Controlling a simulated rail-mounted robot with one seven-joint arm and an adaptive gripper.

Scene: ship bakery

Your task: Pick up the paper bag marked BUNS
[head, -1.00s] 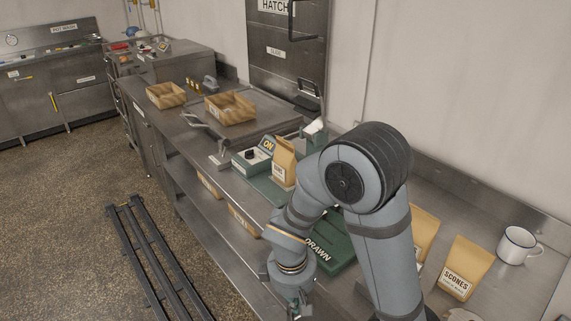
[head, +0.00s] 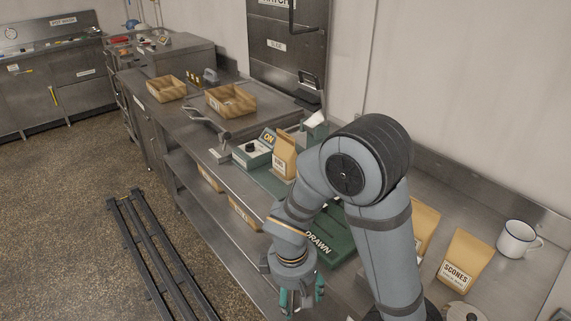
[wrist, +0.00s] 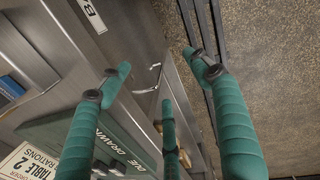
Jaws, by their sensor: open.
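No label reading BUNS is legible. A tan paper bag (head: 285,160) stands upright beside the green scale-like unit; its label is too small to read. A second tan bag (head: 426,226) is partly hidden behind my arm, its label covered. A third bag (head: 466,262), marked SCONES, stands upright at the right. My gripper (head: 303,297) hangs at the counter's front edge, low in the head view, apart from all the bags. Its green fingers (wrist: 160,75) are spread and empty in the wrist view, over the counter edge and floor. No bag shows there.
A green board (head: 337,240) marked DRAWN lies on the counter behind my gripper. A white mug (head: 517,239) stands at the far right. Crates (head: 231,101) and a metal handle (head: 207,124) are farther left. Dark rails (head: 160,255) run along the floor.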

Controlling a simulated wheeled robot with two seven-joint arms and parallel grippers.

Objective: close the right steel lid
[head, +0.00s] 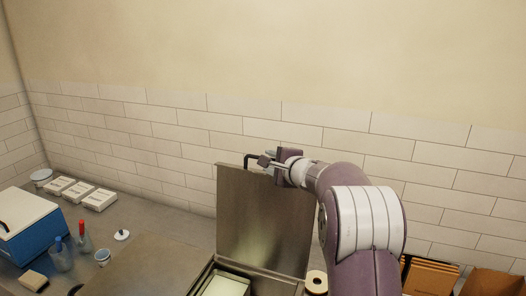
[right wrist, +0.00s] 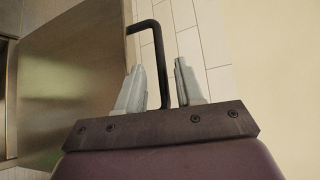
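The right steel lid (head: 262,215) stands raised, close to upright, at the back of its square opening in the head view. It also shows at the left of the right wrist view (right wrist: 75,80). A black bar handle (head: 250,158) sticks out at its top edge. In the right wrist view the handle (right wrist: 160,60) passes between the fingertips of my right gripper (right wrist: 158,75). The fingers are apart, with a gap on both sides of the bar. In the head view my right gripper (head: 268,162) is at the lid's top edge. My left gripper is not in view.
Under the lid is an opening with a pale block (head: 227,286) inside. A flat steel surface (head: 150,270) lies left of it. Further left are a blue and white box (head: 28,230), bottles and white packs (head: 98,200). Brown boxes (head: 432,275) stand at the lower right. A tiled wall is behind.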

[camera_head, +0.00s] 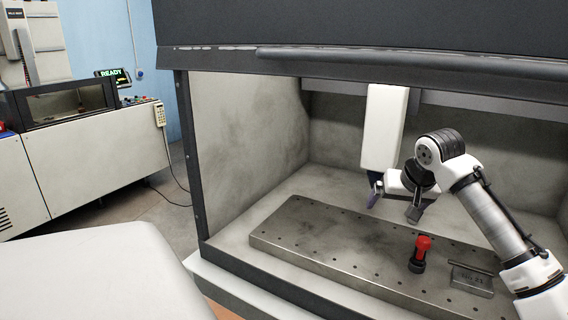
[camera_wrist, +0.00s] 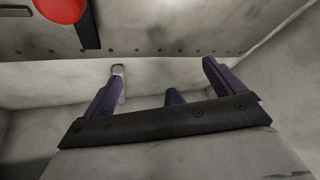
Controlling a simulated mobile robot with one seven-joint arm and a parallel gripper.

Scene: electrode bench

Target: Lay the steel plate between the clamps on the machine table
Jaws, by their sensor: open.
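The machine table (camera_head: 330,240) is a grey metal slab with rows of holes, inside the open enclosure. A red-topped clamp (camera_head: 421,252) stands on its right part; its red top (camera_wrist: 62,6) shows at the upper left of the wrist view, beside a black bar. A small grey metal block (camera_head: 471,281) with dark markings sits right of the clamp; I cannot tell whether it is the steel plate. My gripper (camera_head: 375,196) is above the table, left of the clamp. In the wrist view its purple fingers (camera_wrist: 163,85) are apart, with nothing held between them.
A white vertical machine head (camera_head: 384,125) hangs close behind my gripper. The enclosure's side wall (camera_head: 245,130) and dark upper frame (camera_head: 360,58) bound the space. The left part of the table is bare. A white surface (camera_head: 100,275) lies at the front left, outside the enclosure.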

Directive:
Look back over the material above and state how many lines hold the word "robot". Write the number and nothing else.

Final result:
3